Robot control records:
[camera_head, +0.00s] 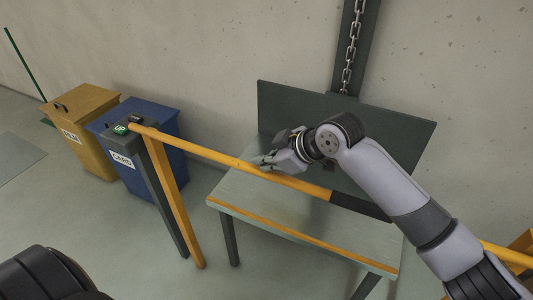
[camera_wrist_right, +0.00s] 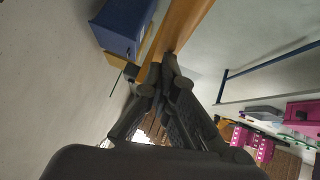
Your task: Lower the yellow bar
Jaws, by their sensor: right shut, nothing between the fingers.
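The yellow bar (camera_head: 215,155) runs from the top of a grey post (camera_head: 165,190) at the left, across in front of the metal table, to a dark section (camera_head: 358,206) at the right. It looks roughly level, and my right arm hides part of its right side. My right gripper (camera_head: 262,163) is shut and empty at the middle of the bar. In the right wrist view the bar (camera_wrist_right: 184,22) runs up from the shut fingertips (camera_wrist_right: 168,60). The tips look close to it or touching; I cannot tell which. My left gripper is not in view.
A metal table (camera_head: 300,215) with a dark back panel (camera_head: 400,135) stands behind the bar. A blue bin (camera_head: 160,120) and a yellow bin (camera_head: 85,105) stand at the left. A chain (camera_head: 350,50) hangs on the wall. The left foreground floor is mostly clear.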

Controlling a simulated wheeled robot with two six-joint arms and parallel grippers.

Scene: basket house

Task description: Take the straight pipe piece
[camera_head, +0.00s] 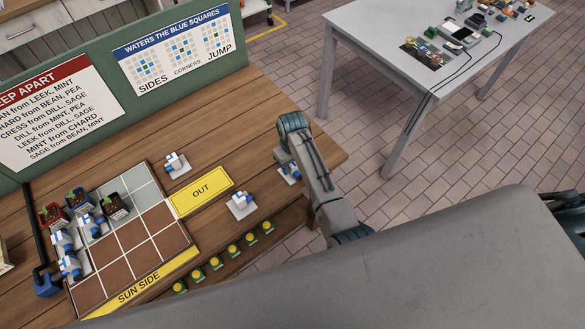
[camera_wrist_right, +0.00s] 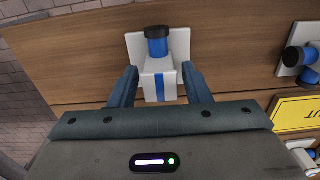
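A white pipe piece with a blue stripe, a blue neck and a black end stands on a square white plate; in the right wrist view this straight pipe piece (camera_wrist_right: 160,80) sits between my fingers. My right gripper (camera_wrist_right: 160,88) is open, one finger on each side, with a visible gap to both sides of the white body. In the head view my right gripper (camera_head: 287,160) reaches down at the table's right end, partly covering the piece (camera_head: 291,177). My left gripper is not in view.
Similar white-blue pieces stand near the OUT label (camera_head: 201,190), one behind it (camera_head: 176,164) and one right of it (camera_head: 240,205). The tiled grid (camera_head: 150,225) holds potted plants and more pieces. Several yellow-green buttons (camera_head: 233,251) line the front edge. A green board (camera_head: 120,105) stands behind.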

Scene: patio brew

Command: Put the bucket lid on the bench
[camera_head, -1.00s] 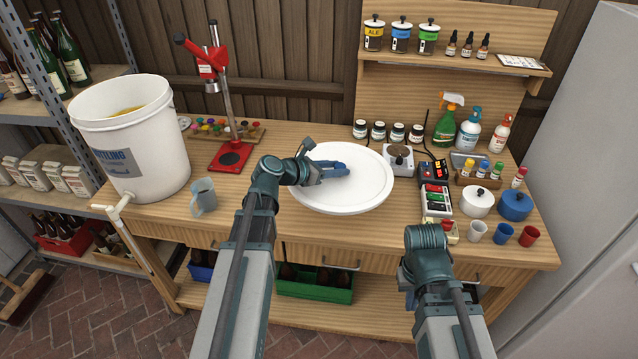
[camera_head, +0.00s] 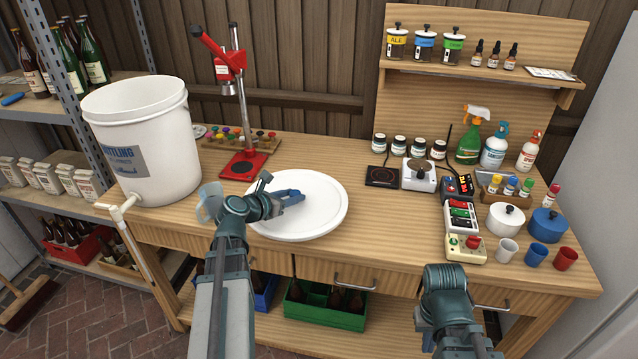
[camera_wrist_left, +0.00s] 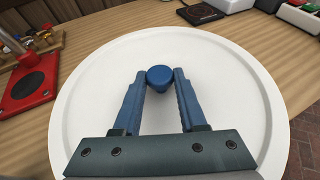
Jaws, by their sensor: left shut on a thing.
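The bucket lid (camera_head: 325,208) is a round white disc with a raised rim, over the front of the wooden bench (camera_head: 370,232). In the left wrist view the lid (camera_wrist_left: 95,110) fills most of the picture, with a blue knob (camera_wrist_left: 160,76) at its middle. My left gripper (camera_head: 296,196) is shut on that knob, its blue fingers on either side. I cannot tell whether the lid touches the bench top. The white bucket (camera_head: 150,150) stands at the bench's left end, its top uncovered. My right arm is at lower right; its gripper fingers are hidden.
A red bottle capper (camera_head: 243,165) stands behind the lid. Bare bench top lies between lid and control box.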

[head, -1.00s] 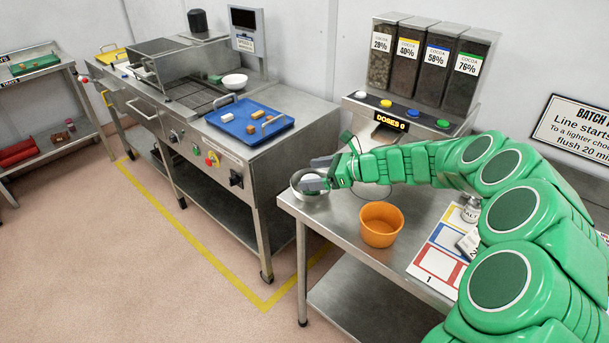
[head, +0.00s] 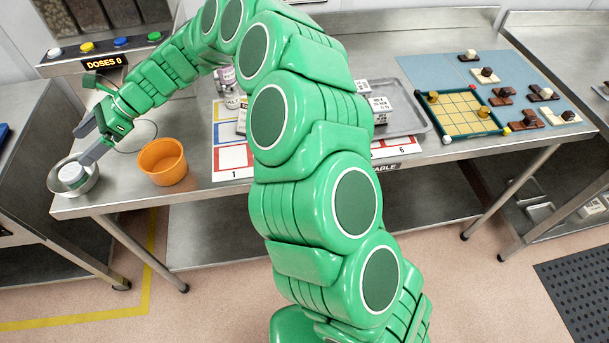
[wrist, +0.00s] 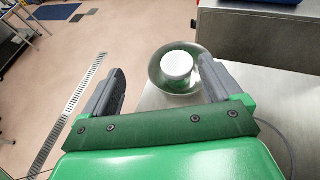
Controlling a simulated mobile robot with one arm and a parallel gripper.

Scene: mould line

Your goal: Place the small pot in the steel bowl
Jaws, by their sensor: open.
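The small pot (head: 71,173), white with a pale top, sits inside the steel bowl (head: 91,183) at the left end of the steel table. In the wrist view the pot (wrist: 177,65) appears as a round white top inside the shiny bowl (wrist: 160,86), roughly upright. My gripper (head: 82,143) is open beside and above the bowl, with its grey fingers apart and nothing held. In the wrist view my gripper (wrist: 160,82) has its fingers wide apart, with the bowl showing beyond them, nearer the right finger. The pot's lower part is hidden by the bowl.
An orange bowl (head: 162,163) stands right of the steel bowl, close to my arm. Jars (head: 228,80), a numbered mat (head: 232,160), a grey tray (head: 410,112) and a game board (head: 462,115) are on the table. The front table edge is near the bowl.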

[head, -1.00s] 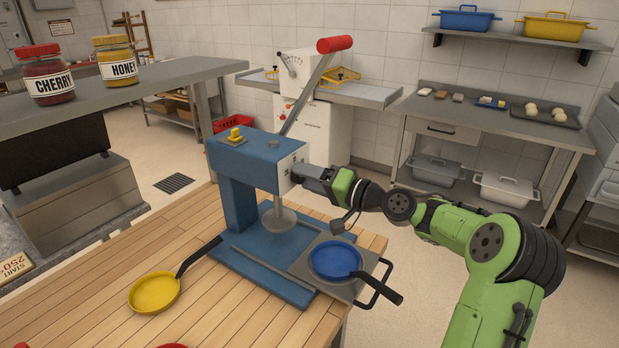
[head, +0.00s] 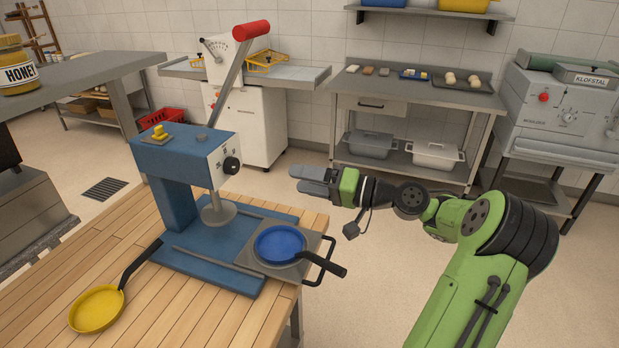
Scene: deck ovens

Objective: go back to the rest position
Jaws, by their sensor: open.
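My gripper (head: 302,180) is open and empty in the head view. It points left, in the air to the right of the blue press (head: 184,150). A gap separates its fingertips from the black knob (head: 231,165) on the press's face. My green arm reaches in from the lower right.
A blue pan (head: 279,243) sits on the press's grey plate, its handle sticking out to the right. A yellow pan (head: 96,309) lies on the wooden table (head: 190,318). A shelf table (head: 415,95) with trays stands behind, a grey machine (head: 560,115) at right. Open floor lies right of the table.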

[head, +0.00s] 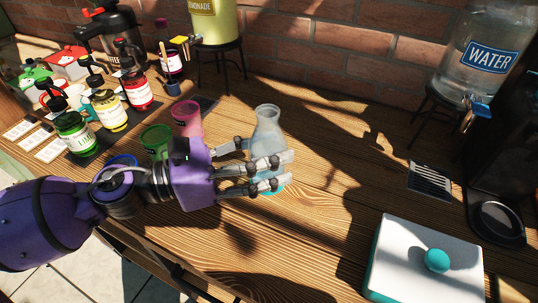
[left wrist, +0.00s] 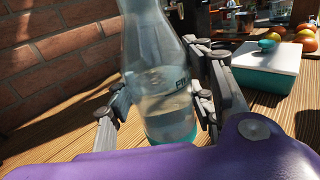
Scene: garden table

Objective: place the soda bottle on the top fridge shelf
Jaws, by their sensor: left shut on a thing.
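A clear bottle with a teal base (head: 267,121), which I take to be the soda bottle, stands about upright at the middle of the wooden table. It also shows close up in the left wrist view (left wrist: 155,70), partly filled with clear liquid. My purple left gripper (head: 283,170) is shut on the bottle's lower body, with fingers on both sides of it. Whether its base touches the table is hard to tell. My right gripper is not in view. No fridge or shelf can be made out.
A pink cup (head: 187,119) and a green cup (head: 156,140) stand just left of the bottle. Pump bottles (head: 107,108) crowd the far left. A lemonade dispenser (head: 213,25) and a water dispenser (head: 480,60) stand behind. A white and teal box (head: 408,262) sits at front right.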

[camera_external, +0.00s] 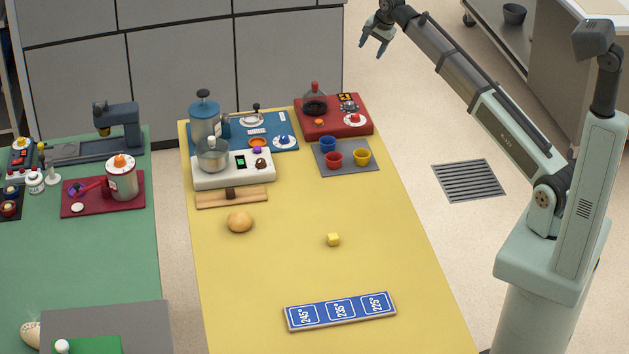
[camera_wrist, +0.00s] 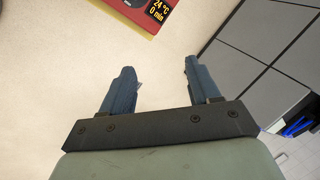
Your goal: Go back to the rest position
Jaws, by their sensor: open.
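My gripper (camera_external: 376,42) is at the top of the external view, past the far right corner of the yellow table (camera_external: 275,285) and high above the floor. Its two blue fingers are apart and nothing is between them. In the wrist view my gripper (camera_wrist: 158,88) also shows open and empty, with pale floor behind it. My arm reaches from its base at the right up and back to the upper left.
Grey cabinets (camera_external: 180,70) stand behind.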

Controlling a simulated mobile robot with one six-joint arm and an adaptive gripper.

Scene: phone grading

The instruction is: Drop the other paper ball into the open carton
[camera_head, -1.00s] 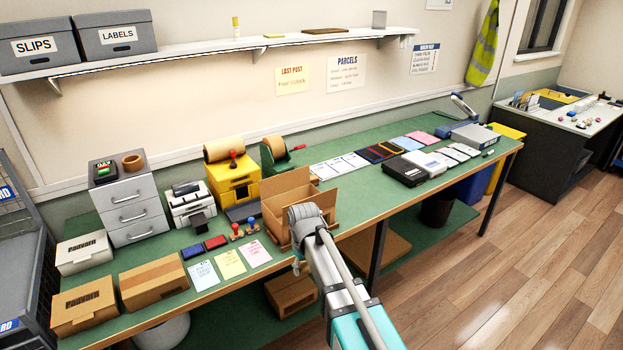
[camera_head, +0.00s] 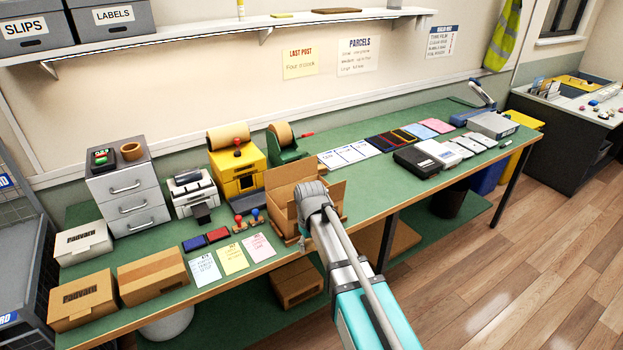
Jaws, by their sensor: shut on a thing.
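The open carton (camera_head: 284,187) is brown with its flaps up and stands at the front edge of the green table, in the middle of the view. My gripper (camera_head: 313,197) is at the carton's right front side, at the end of my grey and teal arm. The arm's end covers part of the carton's opening. My gripper is shut on a thing, taken to be the paper ball, but the fingertips and the ball are hidden. I cannot tell how deep the gripper is in the carton. No other paper ball shows.
Left of the carton are stamps (camera_head: 248,220), paper sheets (camera_head: 233,259) and closed brown boxes (camera_head: 153,275). Behind it stand a yellow dispenser (camera_head: 238,176) and a green tape dispenser (camera_head: 287,150). Right are cards (camera_head: 345,156) and a black box (camera_head: 421,163).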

Brief ▸ Above are records to transcribe exactly; leave their pictures out.

Finished task ▸
[camera_head, +0.00s] 
[camera_wrist_right, +0.00s] 
Your task: Lower the yellow bar
Jaws, by their sensor: right shut, nothing between the fingers.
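The yellow bar (camera_head: 215,155) runs from the top of a grey post (camera_head: 165,190) at the left, across in front of the metal table, to a dark section (camera_head: 358,206) at the right. It looks roughly level, and my right arm hides part of its right side. My right gripper (camera_head: 262,163) is shut and empty at the middle of the bar. In the right wrist view the bar (camera_wrist_right: 184,22) runs up from the shut fingertips (camera_wrist_right: 168,60). The tips look close to it or touching; I cannot tell which. My left gripper is not in view.
A metal table (camera_head: 300,215) with a dark back panel (camera_head: 400,135) stands behind the bar. A blue bin (camera_head: 160,120) and a yellow bin (camera_head: 85,105) stand at the left. A chain (camera_head: 350,50) hangs on the wall. The left foreground floor is mostly clear.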

Controlling a simulated wheeled robot with two six-joint arms and parallel grippers.

Scene: basket house

Task description: Take the straight pipe piece
[camera_head, +0.00s] 
[camera_wrist_right, +0.00s] 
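A white pipe piece with a blue stripe, a blue neck and a black end stands on a square white plate; in the right wrist view this straight pipe piece (camera_wrist_right: 160,80) sits between my fingers. My right gripper (camera_wrist_right: 160,88) is open, one finger on each side, with a visible gap to both sides of the white body. In the head view my right gripper (camera_head: 287,160) reaches down at the table's right end, partly covering the piece (camera_head: 291,177). My left gripper is not in view.
Similar white-blue pieces stand near the OUT label (camera_head: 201,190), one behind it (camera_head: 176,164) and one right of it (camera_head: 240,205). The tiled grid (camera_head: 150,225) holds potted plants and more pieces. Several yellow-green buttons (camera_head: 233,251) line the front edge. A green board (camera_head: 120,105) stands behind.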

Scene: patio brew

Command: Put the bucket lid on the bench
[camera_head, -1.00s] 
[camera_head, +0.00s] 
[camera_wrist_left, +0.00s] 
Jaws, by their sensor: left shut on a thing.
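The bucket lid (camera_head: 325,208) is a round white disc with a raised rim, over the front of the wooden bench (camera_head: 370,232). In the left wrist view the lid (camera_wrist_left: 95,110) fills most of the picture, with a blue knob (camera_wrist_left: 160,76) at its middle. My left gripper (camera_head: 296,196) is shut on that knob, its blue fingers on either side. I cannot tell whether the lid touches the bench top. The white bucket (camera_head: 150,150) stands at the bench's left end, its top uncovered. My right arm is at lower right; its gripper fingers are hidden.
A red bottle capper (camera_head: 243,165) stands behind the lid. Bare bench top lies between lid and control box.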

[head, -1.00s] 
[head, +0.00s] 
[wrist, +0.00s] 
Controlling a simulated mobile robot with one arm and a parallel gripper.

Scene: mould line

Your goal: Place the small pot in the steel bowl
Jaws, by their sensor: open.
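The small pot (head: 71,173), white with a pale top, sits inside the steel bowl (head: 91,183) at the left end of the steel table. In the wrist view the pot (wrist: 177,65) appears as a round white top inside the shiny bowl (wrist: 160,86), roughly upright. My gripper (head: 82,143) is open beside and above the bowl, with its grey fingers apart and nothing held. In the wrist view my gripper (wrist: 160,82) has its fingers wide apart, with the bowl showing beyond them, nearer the right finger. The pot's lower part is hidden by the bowl.
An orange bowl (head: 162,163) stands right of the steel bowl, close to my arm. Jars (head: 228,80), a numbered mat (head: 232,160), a grey tray (head: 410,112) and a game board (head: 462,115) are on the table. The front table edge is near the bowl.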

[head, -1.00s] 
[head, +0.00s] 
Scene: deck ovens

Objective: go back to the rest position
Jaws, by their sensor: open.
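My gripper (head: 302,180) is open and empty in the head view. It points left, in the air to the right of the blue press (head: 184,150). A gap separates its fingertips from the black knob (head: 231,165) on the press's face. My green arm reaches in from the lower right.
A blue pan (head: 279,243) sits on the press's grey plate, its handle sticking out to the right. A yellow pan (head: 96,309) lies on the wooden table (head: 190,318). A shelf table (head: 415,95) with trays stands behind, a grey machine (head: 560,115) at right. Open floor lies right of the table.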

[head, +0.00s] 
[left wrist, +0.00s] 
Scene: garden table

Objective: place the soda bottle on the top fridge shelf
Jaws, by their sensor: left shut on a thing.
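A clear bottle with a teal base (head: 267,121), which I take to be the soda bottle, stands about upright at the middle of the wooden table. It also shows close up in the left wrist view (left wrist: 155,70), partly filled with clear liquid. My purple left gripper (head: 283,170) is shut on the bottle's lower body, with fingers on both sides of it. Whether its base touches the table is hard to tell. My right gripper is not in view. No fridge or shelf can be made out.
A pink cup (head: 187,119) and a green cup (head: 156,140) stand just left of the bottle. Pump bottles (head: 107,108) crowd the far left. A lemonade dispenser (head: 213,25) and a water dispenser (head: 480,60) stand behind. A white and teal box (head: 408,262) sits at front right.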

[camera_external, +0.00s] 
[camera_wrist, +0.00s] 
Your goal: Go back to the rest position
Jaws, by their sensor: open.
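My gripper (camera_external: 376,42) is at the top of the external view, past the far right corner of the yellow table (camera_external: 275,285) and high above the floor. Its two blue fingers are apart and nothing is between them. In the wrist view my gripper (camera_wrist: 158,88) also shows open and empty, with pale floor behind it. My arm reaches from its base at the right up and back to the upper left.
Grey cabinets (camera_external: 180,70) stand behind.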

Controlling a simulated mobile robot with one six-joint arm and an adaptive gripper.

Scene: phone grading

The instruction is: Drop the other paper ball into the open carton
[camera_head, -1.00s] 
[camera_head, +0.00s] 
Jaws, by their sensor: shut on a thing.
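The open carton (camera_head: 284,187) is brown with its flaps up and stands at the front edge of the green table, in the middle of the view. My gripper (camera_head: 313,197) is at the carton's right front side, at the end of my grey and teal arm. The arm's end covers part of the carton's opening. My gripper is shut on a thing, taken to be the paper ball, but the fingertips and the ball are hidden. I cannot tell how deep the gripper is in the carton. No other paper ball shows.
Left of the carton are stamps (camera_head: 248,220), paper sheets (camera_head: 233,259) and closed brown boxes (camera_head: 153,275). Behind it stand a yellow dispenser (camera_head: 238,176) and a green tape dispenser (camera_head: 287,150). Right are cards (camera_head: 345,156) and a black box (camera_head: 421,163).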

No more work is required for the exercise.